Attached photograph of (L to R) Julian Vearncombe (Geosymposia), Lyn Beazley (Chief Government Scientist), Lord Robert May (Oxford), Suzy Urbaniak (AIG) and Don McFarlane (CSIRO).
Robert M. May (Lord May of Oxford, OM, AC, FRS) presented an insightful lecture on climate change as a combined AIG & CSIRO Land and Water Seminar.
Lord May presented the case of anthropogenic climate change and highlighted the key concepts of cooperation and sustainability, and how to support a growing population. The scope of the lecture covered humanity’s ecological footprint, population growth, and resources and the environment.
Lord May outlined the fact that increasing global population and our desire for energy has increased overall energy use by a factor of 50 over the past 150 years. Here in Australia we live well within the ecological bounds or “biocapacity” of the land, but our personal ecological footprint is vastly bigger than those in developing countries, where the lower biocapacity of the land is often exceeded.
We were introduced to the concept of how the global population has grown since the start of the Holocene, and how population doubling time has varied. This introduced us to the evolution of cooperation, and how this had originally led to humans evolving from small groups of hunter – gathers to convening in larger co-habitations.
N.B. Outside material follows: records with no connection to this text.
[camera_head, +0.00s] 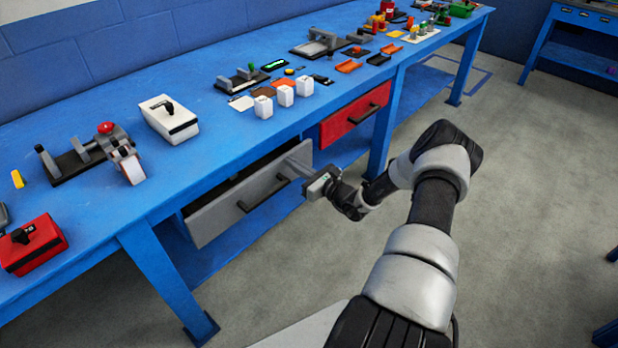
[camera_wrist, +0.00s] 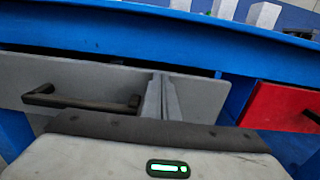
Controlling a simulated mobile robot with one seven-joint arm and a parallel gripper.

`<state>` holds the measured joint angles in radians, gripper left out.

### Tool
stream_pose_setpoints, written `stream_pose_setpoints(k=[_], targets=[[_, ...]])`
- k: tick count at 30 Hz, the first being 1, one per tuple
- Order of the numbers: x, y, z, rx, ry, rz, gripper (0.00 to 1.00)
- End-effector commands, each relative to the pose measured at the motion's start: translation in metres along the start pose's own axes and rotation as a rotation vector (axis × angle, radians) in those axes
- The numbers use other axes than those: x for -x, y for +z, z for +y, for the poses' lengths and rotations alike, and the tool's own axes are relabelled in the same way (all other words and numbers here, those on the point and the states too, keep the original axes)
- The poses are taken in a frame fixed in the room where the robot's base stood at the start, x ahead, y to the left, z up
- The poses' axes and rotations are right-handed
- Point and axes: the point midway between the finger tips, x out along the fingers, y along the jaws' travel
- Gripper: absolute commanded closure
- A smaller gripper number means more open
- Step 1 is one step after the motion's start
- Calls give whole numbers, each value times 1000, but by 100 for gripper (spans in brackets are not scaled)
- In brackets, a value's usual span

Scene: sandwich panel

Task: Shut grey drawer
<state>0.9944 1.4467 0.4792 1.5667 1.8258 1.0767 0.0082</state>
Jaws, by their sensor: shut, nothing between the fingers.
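The grey drawer (camera_head: 225,210) hangs under the blue workbench and stands partly open, with a dark gap showing behind its front. Its black bar handle (camera_head: 262,196) is on the front, and the handle also shows at the left of the wrist view (camera_wrist: 80,101). My gripper (camera_head: 302,168) is at the right end of the drawer front, to the right of the handle. In the wrist view its grey fingers (camera_wrist: 162,97) are together and empty, pointing at the drawer front. I cannot tell whether they touch it.
The red drawer (camera_head: 355,115) sits to the right under the same blue workbench (camera_head: 205,165). A bench leg (camera_head: 165,275) stands left of the grey drawer. White blocks (camera_head: 285,96), a white box (camera_head: 169,120) and a red box (camera_head: 33,245) are on top. The floor in front is clear.

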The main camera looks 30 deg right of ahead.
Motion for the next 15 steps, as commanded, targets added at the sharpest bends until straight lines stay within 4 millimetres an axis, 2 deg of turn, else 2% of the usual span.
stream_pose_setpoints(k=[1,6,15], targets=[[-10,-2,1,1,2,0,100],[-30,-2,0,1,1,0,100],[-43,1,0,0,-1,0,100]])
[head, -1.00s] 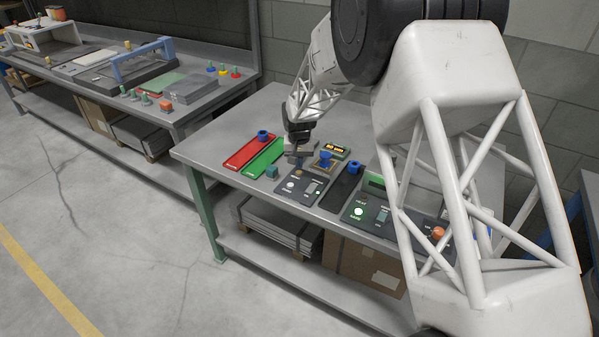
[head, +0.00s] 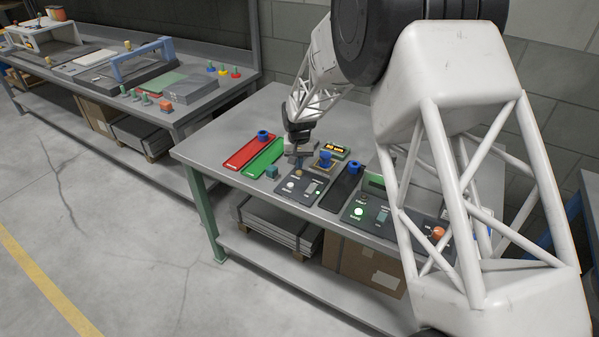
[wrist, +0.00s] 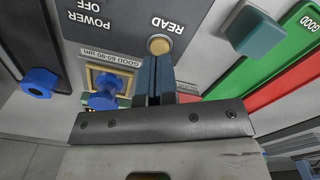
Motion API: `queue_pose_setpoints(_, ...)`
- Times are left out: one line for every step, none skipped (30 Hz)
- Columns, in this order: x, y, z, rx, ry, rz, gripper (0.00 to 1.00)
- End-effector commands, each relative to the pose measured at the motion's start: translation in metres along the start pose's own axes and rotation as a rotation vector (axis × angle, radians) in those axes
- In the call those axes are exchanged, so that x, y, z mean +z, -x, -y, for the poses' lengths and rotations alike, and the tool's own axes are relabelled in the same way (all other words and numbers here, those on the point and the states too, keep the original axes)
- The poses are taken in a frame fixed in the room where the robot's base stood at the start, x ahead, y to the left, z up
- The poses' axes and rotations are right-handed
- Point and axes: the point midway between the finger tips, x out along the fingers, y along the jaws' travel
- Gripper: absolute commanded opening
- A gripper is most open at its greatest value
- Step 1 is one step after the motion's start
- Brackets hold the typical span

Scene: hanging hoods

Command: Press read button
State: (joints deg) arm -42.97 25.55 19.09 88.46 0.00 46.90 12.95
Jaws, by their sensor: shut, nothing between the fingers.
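The round brass READ button (wrist: 159,45) sits on a dark grey control panel (wrist: 115,38), beside its READ label. The panel shows in the head view (head: 317,194) near the front of the bench. My gripper (wrist: 156,62) is shut and empty, pointing down. Its fingertips are right at the button's near edge in the wrist view; I cannot tell whether they touch it. In the head view my gripper (head: 299,164) is just above the panel's back left part.
A teal block (head: 272,171), a green tray (head: 262,158) and a red tray (head: 248,153) lie to the left. A second panel (head: 367,214) lies to the right.

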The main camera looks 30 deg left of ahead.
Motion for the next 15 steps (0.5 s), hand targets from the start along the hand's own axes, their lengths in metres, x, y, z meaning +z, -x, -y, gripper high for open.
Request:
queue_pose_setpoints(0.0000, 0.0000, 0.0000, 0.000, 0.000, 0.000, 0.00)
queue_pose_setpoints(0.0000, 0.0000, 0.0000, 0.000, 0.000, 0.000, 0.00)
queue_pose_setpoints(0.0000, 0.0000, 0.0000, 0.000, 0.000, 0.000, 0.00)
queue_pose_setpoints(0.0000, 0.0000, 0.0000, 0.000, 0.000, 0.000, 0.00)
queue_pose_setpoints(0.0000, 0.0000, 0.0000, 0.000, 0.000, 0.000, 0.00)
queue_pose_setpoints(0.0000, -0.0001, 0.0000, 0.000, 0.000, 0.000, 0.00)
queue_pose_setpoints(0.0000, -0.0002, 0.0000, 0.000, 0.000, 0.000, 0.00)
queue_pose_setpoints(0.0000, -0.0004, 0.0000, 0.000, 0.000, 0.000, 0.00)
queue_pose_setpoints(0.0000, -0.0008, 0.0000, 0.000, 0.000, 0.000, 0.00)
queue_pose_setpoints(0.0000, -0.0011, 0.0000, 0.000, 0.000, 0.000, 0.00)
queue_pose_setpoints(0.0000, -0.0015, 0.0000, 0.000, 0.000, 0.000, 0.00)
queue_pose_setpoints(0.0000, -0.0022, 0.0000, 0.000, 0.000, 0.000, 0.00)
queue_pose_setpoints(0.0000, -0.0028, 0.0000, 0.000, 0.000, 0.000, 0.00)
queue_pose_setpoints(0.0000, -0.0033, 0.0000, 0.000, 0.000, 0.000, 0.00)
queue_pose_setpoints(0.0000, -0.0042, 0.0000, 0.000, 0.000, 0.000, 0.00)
The talk went on to focus on several critical areas relating to population growth, and global sustainability. Lord May highlighted the need for freely available family planning in developing countries, and also highlighted how the education of women in developing countries is closely related to the average number of children they have. He hinted that perhaps women should rule the planet!
Concentrating on the environment, it was noted that the use of nitrogen based fertilizers in agriculture had increased by 600% from 1965 -2000, to keep up with the demand for food production. Alongside this, topics discussed were habitat loss, species extinction, changes in biodiversity and ecosystems, and the forecast availability of fresh water.
Lord May returned to his theme of the evolution of cooperation towards the end of the talk, and explained concept of the instability of the theme when people cheated. Summarising the session, Lord May reiterated the importance of cooperation within society and the need to live sustainably within parameters of what the planet can provide. A lively discussion session followed and continued on to the networking event afterwards.
This unique lecture was held on the 31st March in Perth and organized by the AIG, CSIRO and Geoscientists Symposia. The timing couldn’t have been better, considering that the IPCC (Intergovernmental Panel on Climate Change) had just that day released their latest report; Climate change 2014: Impacts, Adaption and Vulnerability.